__Given data__:
--*--

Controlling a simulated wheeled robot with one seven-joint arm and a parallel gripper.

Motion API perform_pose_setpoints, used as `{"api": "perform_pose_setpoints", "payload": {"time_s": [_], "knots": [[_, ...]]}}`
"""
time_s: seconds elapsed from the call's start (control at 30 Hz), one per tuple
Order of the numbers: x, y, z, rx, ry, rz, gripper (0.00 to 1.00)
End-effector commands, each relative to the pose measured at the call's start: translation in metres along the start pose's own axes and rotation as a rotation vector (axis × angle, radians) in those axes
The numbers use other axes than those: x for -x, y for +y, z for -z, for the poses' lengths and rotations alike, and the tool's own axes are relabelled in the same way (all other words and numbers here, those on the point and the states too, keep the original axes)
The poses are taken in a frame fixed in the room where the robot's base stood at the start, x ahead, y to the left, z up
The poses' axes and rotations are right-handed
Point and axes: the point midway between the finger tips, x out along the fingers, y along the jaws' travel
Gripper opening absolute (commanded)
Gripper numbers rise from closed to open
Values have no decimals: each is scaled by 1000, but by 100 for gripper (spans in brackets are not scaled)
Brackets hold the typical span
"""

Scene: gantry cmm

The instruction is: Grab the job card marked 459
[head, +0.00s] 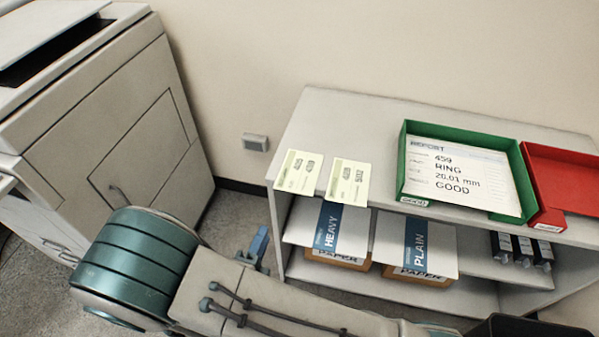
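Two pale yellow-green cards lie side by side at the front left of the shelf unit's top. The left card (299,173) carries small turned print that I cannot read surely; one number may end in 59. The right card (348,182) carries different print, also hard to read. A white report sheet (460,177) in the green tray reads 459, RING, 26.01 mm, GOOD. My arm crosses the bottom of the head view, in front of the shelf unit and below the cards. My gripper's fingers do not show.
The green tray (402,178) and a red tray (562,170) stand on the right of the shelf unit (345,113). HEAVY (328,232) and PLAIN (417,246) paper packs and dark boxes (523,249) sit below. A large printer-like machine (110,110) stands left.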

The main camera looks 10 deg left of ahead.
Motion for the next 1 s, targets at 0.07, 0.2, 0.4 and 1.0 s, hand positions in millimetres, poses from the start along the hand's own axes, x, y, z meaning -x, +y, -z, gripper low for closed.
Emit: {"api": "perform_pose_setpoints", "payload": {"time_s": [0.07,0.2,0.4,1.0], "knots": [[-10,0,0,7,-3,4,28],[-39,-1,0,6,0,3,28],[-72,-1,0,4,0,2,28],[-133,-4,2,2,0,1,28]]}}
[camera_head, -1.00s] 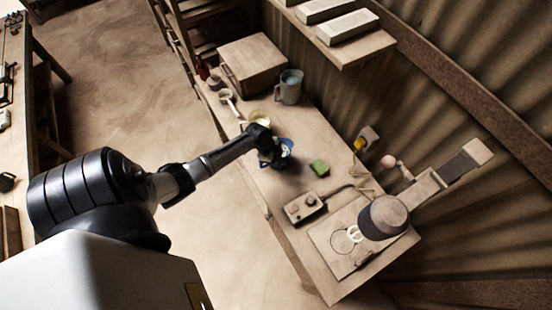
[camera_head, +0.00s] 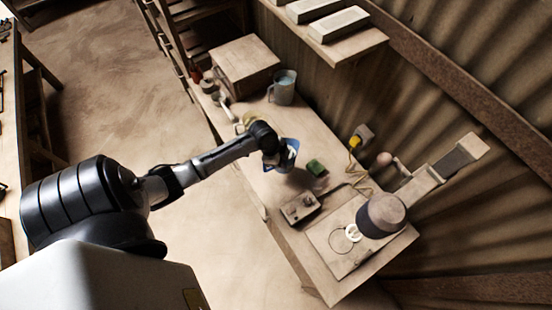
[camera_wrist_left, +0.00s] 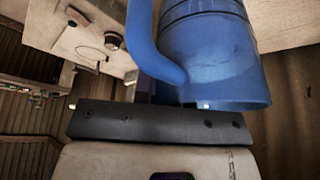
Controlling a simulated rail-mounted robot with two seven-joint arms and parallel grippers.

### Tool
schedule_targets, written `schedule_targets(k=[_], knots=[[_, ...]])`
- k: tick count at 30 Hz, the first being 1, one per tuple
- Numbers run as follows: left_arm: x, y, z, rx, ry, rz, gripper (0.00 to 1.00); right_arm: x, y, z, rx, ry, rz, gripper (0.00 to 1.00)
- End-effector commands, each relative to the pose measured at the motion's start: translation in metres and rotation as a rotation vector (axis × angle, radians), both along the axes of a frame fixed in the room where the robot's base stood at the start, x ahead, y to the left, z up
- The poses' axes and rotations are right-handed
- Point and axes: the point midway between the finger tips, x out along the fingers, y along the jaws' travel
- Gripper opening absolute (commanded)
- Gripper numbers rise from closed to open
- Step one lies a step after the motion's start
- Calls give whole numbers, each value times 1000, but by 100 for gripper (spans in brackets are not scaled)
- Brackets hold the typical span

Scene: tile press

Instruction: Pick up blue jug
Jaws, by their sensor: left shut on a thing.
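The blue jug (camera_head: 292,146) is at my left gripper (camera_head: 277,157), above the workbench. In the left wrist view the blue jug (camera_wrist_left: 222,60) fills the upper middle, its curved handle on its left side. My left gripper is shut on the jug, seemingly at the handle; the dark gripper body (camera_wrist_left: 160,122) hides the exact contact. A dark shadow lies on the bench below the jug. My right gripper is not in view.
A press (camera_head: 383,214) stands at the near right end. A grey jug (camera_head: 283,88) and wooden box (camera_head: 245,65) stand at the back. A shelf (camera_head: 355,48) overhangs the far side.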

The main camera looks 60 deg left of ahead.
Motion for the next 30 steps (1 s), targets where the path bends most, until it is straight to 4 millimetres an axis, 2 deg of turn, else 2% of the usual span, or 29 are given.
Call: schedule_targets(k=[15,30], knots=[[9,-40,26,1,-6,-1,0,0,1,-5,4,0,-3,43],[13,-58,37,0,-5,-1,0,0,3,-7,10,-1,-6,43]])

--*--

__What needs to be done__:
Write out only what runs from the line holding "- End-effector commands, each" through the last line of the records, exactly as shown.

__Exercise solution__:
- End-effector commands, each relative to the pose measured at the motion's start: translation in metres and rotation as a rotation vector (axis × angle, radians), both along the axes of a frame fixed in the room where the robot's base stood at the start, x ahead, y to the left, z up
- The poses' axes and rotations are right-handed
- Point and axes: the point midway between the finger tips, x out along the fingers, y along the jaws' travel
- Gripper opening absolute (commanded)
- Gripper numbers rise from closed to open
- Step one lies a step after the motion's start
- Calls give whole numbers, each value times 1000, but by 100 for gripper (spans in brackets are not scaled)
- Brackets hold the typical span

Scene: tile press

Instruction: Pick up blue jug
Jaws, by their sensor: left shut on a thing.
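The blue jug (camera_head: 292,146) is at my left gripper (camera_head: 277,157), above the workbench. In the left wrist view the blue jug (camera_wrist_left: 222,60) fills the upper middle, its curved handle on its left side. My left gripper is shut on the jug, seemingly at the handle; the dark gripper body (camera_wrist_left: 160,122) hides the exact contact. A dark shadow lies on the bench below the jug. My right gripper is not in view.
A press (camera_head: 383,214) stands at the near right end. A grey jug (camera_head: 283,88) and wooden box (camera_head: 245,65) stand at the back. A shelf (camera_head: 355,48) overhangs the far side.

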The main camera looks 60 deg left of ahead.
Motion for the next 30 steps (1 s), targets where the path bends most, until it is straight to 4 millimetres an axis, 2 deg of turn, else 2% of the usual span, or 29 are given.
Call: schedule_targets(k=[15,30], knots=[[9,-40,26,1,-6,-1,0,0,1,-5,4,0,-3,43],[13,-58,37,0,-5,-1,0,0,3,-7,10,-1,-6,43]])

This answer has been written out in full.